ECB does not see Greek euro exit: deputy chief


FRANKFURT–The European Central Bank (ECB) does not expect Greece to leave the 17-country eurozone, its Deputy President Vitor Constancio said on Tuesday. “We don’t see that happening. We don’t see that Greece will exit the euro area,” Constancio told reporters at the presentation in Frankfurt of the bank’s twice-yearly Financial Stability Review. For Greece, such a scenario would be a “very, very serious situation” and “we don’t anticipate that will happen,” he insisted, saying that EU leaders and most Greeks wanted Greece to hold on to the single currency. Asked about a recent resurgence of financial turmoil in the euro area, Constancio said the concerns focused for the most part on Italy and Spain and had nothing to do with Greece. Constancio said it would be “very difficult, if not impossible” for the ECB to try and assess what might happen if a country were to abandon the euro, in a publication such as its Financial Stability Review. Furthermore, such an evaluation “would not help market players in their own assessment and the way they view” such a scenario, he argued. Constancio also said he did not share Germany’s reservations about creating a banking union in the euro area to help boost financial stability. Germany believes a banking union can only work if it is preceded by a fiscal union because a banking union would increase risk sharing among the members of the currency bloc. “No, I don’t share that view,” Constancio said. The main elements of a banking union — including a European deposit guarantee scheme and a single cross-border supervisor of the region’s biggest banks — would not involve significant amounts of taxpayer money, he insisted.
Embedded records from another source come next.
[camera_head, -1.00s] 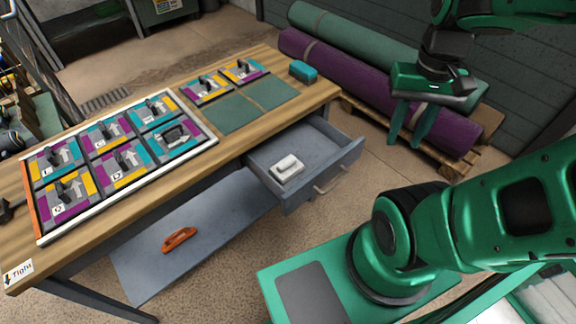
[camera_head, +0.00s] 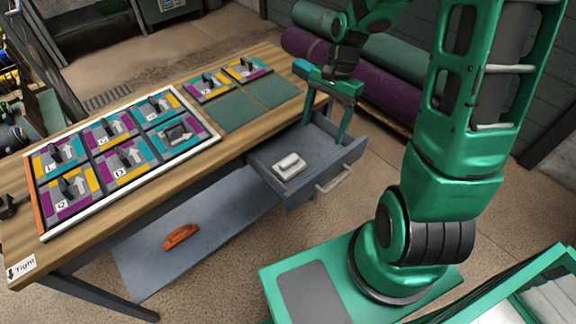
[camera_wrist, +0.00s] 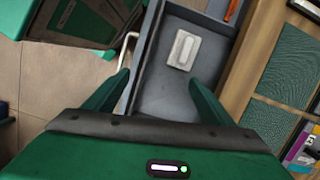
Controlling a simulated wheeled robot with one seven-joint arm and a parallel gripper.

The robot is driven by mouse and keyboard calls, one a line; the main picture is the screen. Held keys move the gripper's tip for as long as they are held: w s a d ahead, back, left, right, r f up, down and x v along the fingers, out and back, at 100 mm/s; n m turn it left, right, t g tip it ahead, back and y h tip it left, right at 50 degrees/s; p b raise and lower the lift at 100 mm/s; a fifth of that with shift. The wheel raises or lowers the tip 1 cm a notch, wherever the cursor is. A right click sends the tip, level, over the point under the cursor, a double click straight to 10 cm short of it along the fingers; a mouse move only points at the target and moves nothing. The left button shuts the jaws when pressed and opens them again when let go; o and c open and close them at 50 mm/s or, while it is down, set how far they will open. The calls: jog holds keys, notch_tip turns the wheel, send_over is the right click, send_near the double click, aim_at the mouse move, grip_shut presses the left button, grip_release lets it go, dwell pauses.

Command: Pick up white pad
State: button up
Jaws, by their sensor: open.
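The white pad (camera_head: 289,166) lies flat in the open grey drawer (camera_head: 328,157), toward the drawer's left end in the head view. In the wrist view the white pad (camera_wrist: 184,50) lies on the drawer floor, beyond my fingertips and a little right of midway between them. My gripper (camera_head: 325,125) is open and empty. It is above the far right part of the drawer, apart from the pad. In the wrist view my gripper's two fingers (camera_wrist: 158,82) are spread wide, with bare drawer floor between them.
The drawer handle (camera_head: 333,180) sticks out at the front. The wooden bench (camera_head: 245,155) above the drawer carries a framed board of coloured tiles (camera_head: 120,150). An orange-red tool (camera_head: 181,236) lies on the lower shelf. Rolled rugs (camera_head: 385,75) lie behind the bench.

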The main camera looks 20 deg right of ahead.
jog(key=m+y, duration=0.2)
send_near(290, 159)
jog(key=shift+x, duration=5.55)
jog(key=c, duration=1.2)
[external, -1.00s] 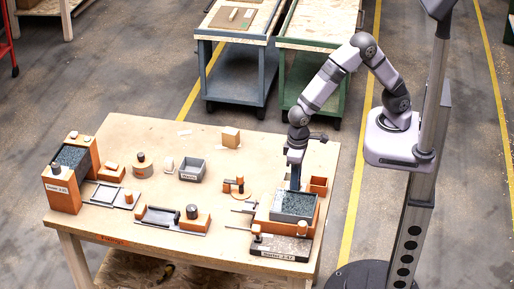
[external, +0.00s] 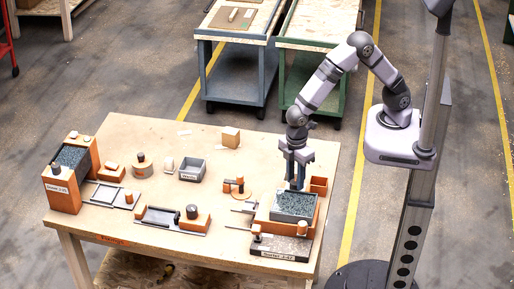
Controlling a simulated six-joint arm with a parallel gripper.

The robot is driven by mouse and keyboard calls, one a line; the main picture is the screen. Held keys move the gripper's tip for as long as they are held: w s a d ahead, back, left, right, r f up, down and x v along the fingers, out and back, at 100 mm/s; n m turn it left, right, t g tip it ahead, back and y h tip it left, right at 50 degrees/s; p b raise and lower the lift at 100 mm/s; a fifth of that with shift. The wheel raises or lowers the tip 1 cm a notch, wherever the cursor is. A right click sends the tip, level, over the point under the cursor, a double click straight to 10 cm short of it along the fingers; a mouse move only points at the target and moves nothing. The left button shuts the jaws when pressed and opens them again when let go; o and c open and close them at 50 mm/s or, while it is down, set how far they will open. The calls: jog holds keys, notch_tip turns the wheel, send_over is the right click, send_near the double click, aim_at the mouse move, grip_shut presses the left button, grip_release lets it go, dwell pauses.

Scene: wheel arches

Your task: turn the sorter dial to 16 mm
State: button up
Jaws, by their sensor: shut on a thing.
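The sorter (external: 265,222) is an orange housing with a dark speckled tray (external: 292,206) in its top, at the front right of the table. It stands on a dark slab with a white label (external: 286,254), whose small print is hard to read. My gripper (external: 297,186) points straight down at the sorter's back edge, both fingers showing side by side. It is shut on the sorter dial, which is hidden between and behind the fingertips. The dial's marks and its setting cannot be read.
A small orange bin (external: 319,186) stands close to the right of my gripper. An orange piece with a knob (external: 236,187) and thin rods (external: 240,210) lie left of the sorter. A grey box (external: 191,169) and a tan block (external: 231,138) stand farther back. The back right tabletop is clear.

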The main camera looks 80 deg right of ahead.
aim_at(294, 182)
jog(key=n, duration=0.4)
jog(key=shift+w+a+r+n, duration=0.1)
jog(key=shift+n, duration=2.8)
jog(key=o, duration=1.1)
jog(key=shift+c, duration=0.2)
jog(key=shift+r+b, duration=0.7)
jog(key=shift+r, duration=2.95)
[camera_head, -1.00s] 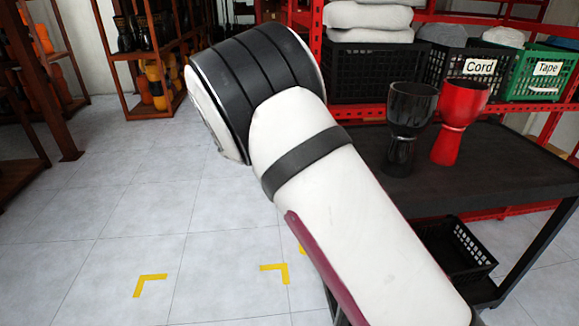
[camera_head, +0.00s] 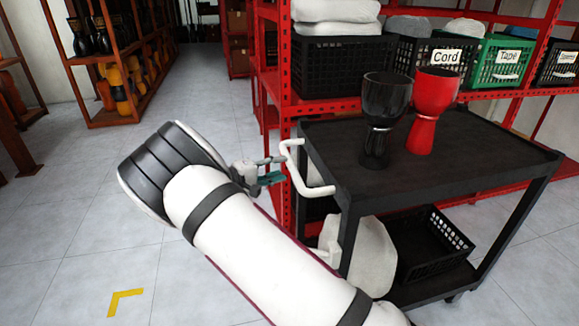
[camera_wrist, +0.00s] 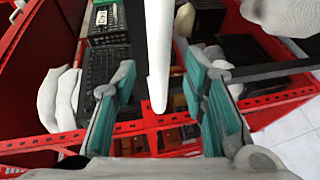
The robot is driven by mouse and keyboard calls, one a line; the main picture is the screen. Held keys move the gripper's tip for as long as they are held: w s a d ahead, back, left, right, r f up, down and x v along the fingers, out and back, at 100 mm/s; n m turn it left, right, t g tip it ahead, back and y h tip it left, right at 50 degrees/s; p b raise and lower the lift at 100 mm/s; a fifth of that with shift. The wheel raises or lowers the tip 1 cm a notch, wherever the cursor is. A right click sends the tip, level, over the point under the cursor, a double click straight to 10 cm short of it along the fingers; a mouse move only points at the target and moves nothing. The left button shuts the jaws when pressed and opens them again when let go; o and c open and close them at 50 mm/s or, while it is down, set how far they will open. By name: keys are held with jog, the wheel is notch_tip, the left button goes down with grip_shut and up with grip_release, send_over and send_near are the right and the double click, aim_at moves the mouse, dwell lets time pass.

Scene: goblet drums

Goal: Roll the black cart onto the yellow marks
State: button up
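The black cart (camera_head: 480,160) stands at the right in the head view, with a white handle (camera_head: 294,170) on its left end. My gripper (camera_head: 268,171) is beside the handle, with its teal fingers pointing at it. In the wrist view, the white handle bar (camera_wrist: 158,50) runs in the space between the spread teal fingers of my gripper (camera_wrist: 160,100), with gaps on both sides. A black goblet drum (camera_head: 380,120) and a red goblet drum (camera_head: 431,110) stand upright on the cart top. One yellow mark (camera_head: 125,300) shows on the floor at lower left; any others are out of view or hidden.
A black basket (camera_head: 432,250) and a pale sack (camera_head: 365,255) are on the cart's lower shelf. A red rack (camera_head: 340,107) with crates stands close behind the cart. Wooden shelves (camera_head: 105,118) hold drums at the back left. The tiled floor at left is clear.

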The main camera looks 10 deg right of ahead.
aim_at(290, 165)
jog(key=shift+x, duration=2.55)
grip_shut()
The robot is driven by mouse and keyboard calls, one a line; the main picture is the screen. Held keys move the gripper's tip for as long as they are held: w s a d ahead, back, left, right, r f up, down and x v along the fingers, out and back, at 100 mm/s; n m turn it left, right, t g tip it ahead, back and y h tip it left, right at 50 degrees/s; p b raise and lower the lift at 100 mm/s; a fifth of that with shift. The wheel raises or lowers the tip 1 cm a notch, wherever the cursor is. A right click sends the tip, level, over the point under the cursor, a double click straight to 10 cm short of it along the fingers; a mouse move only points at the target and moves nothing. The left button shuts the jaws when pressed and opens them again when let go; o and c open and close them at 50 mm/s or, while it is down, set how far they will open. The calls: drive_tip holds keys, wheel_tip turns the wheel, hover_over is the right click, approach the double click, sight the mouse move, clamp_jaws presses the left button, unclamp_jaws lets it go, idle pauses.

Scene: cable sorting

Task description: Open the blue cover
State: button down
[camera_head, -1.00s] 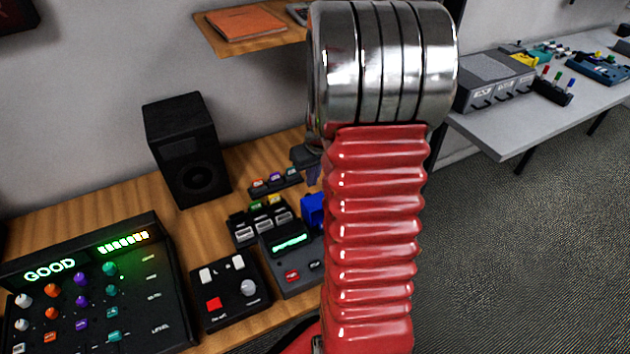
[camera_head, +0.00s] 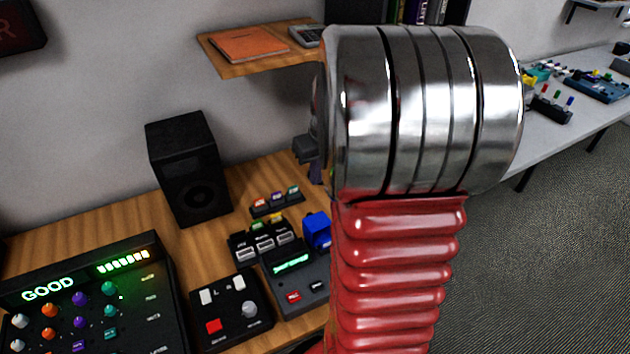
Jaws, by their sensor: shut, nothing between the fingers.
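The blue cover (camera_head: 316,230) is a small blue block at the right back of a dark grey device (camera_head: 296,275) with a green lit display. It looks shut, and my arm hides part of its right side. My gripper (camera_head: 307,158) shows only as a small dark piece jutting out left of my arm's metal joint. It is above and behind the blue cover in the picture, apart from it, shut and empty. Most of the gripper is hidden behind my arm.
A control box (camera_head: 228,310) with a red button stands left of the device. Cable connectors (camera_head: 265,243) and a small rack (camera_head: 276,200) sit behind. A black speaker (camera_head: 187,168) and a lit GOOD panel (camera_head: 85,300) stand further left. A wooden shelf (camera_head: 285,62) hangs above.

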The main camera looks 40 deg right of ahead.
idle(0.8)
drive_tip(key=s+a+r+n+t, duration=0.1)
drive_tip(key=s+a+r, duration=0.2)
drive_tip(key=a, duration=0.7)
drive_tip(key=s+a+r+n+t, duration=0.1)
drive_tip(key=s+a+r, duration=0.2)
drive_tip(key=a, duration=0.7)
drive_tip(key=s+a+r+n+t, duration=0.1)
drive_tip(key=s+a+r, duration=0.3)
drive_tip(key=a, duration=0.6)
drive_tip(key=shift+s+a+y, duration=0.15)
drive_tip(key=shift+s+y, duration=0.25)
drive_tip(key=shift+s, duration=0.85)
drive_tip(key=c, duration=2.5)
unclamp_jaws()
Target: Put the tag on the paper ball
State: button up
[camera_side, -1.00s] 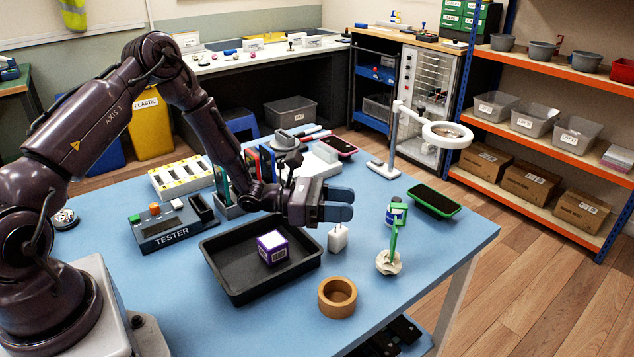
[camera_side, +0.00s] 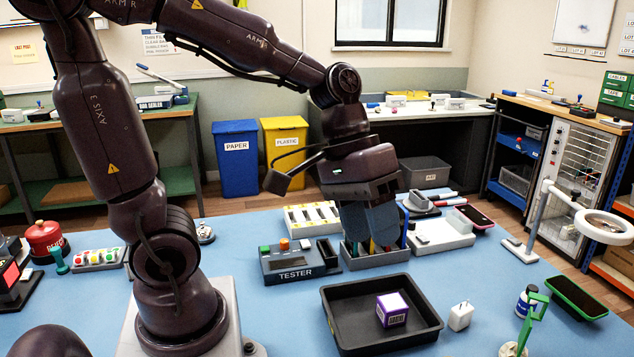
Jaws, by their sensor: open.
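The crumpled white paper ball (camera_side: 511,350) is at the bottom edge on the right, partly cut off. A green strip-like piece (camera_side: 532,318) stands up from it or just in front of it; I cannot tell whether this is the tag. My gripper (camera_side: 372,228) points down, open, over the grey rack (camera_side: 378,261) that holds upright coloured pieces, among them a red one and a blue one (camera_side: 404,229). The fingers hide part of these pieces, and I cannot tell whether they touch any.
A black tray (camera_side: 345,337) holds a purple box (camera_side: 392,309). A white plug (camera_side: 460,316), a small bottle (camera_side: 525,301) and a green-edged phone (camera_side: 577,297) are to its right. The tester (camera_side: 296,262) stands left of the rack. A lamp (camera_side: 540,215) rises at the right.

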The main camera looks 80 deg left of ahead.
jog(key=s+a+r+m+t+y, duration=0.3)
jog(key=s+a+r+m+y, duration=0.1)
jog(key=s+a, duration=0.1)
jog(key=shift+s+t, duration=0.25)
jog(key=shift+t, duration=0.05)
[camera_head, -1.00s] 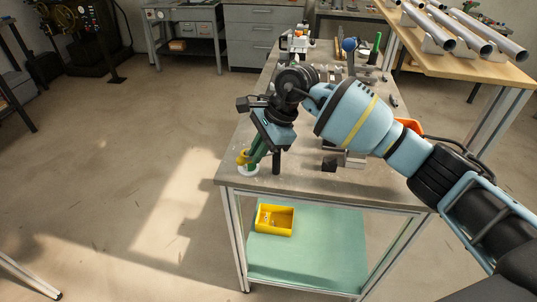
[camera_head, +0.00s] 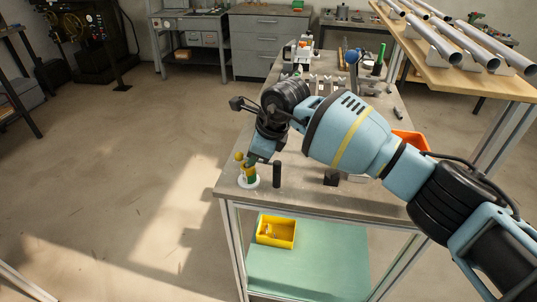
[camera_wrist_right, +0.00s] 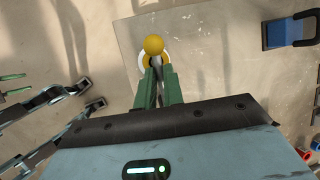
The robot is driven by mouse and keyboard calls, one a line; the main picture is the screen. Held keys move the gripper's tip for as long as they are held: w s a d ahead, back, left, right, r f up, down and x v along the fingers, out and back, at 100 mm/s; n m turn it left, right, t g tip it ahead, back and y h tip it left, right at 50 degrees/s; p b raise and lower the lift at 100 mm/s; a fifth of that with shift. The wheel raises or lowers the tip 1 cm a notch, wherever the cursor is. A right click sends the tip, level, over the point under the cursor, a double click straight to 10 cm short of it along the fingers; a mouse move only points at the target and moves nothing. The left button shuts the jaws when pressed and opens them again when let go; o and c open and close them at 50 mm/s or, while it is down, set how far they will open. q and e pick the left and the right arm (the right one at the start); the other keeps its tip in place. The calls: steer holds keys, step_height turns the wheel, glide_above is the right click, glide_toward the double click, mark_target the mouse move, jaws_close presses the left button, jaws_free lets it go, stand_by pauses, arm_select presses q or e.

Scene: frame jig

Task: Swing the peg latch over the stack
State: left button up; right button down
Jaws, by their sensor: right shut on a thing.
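My right gripper (camera_head: 248,168) hangs over the near left corner of the workbench. Its green fingers (camera_wrist_right: 161,88) are shut on the peg latch, a slim grey piece between them. A yellow ball knob (camera_head: 239,157) shows just left of the fingers. In the right wrist view the knob (camera_wrist_right: 153,44) is beyond the fingertips. A round white base (camera_head: 248,182) with yellow on it is below the fingers. The fingers hide much of what stands on it, so I cannot tell how the latch sits against the stack. My left gripper is not in view in the head picture.
A black upright post (camera_head: 277,174) stands just right of the white base. A small dark block (camera_head: 331,177) and an orange bin (camera_head: 411,141) are further right. A yellow tray (camera_head: 276,231) lies on the lower shelf. The front left bench edge is close.

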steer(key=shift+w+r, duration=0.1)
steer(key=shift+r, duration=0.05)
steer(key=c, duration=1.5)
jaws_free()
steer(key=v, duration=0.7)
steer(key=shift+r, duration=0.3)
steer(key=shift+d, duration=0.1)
In the Financial Stability Review, the ECB similarly argued there was a “need… to conceive a banking union as an integral counterpart of monetary union.” And while such an endeavor would “clearly take time to implement and could require legal changes,” the main benefits of such a scheme would be threefold, the ECB wrote.

First of all, it would “strengthen the euro area-wide supervision of the banking sector in order to reinforce financial integration, mitigate macroeconomic imbalances and, therefore, improve the smooth conduct of the single monetary policy,” it said.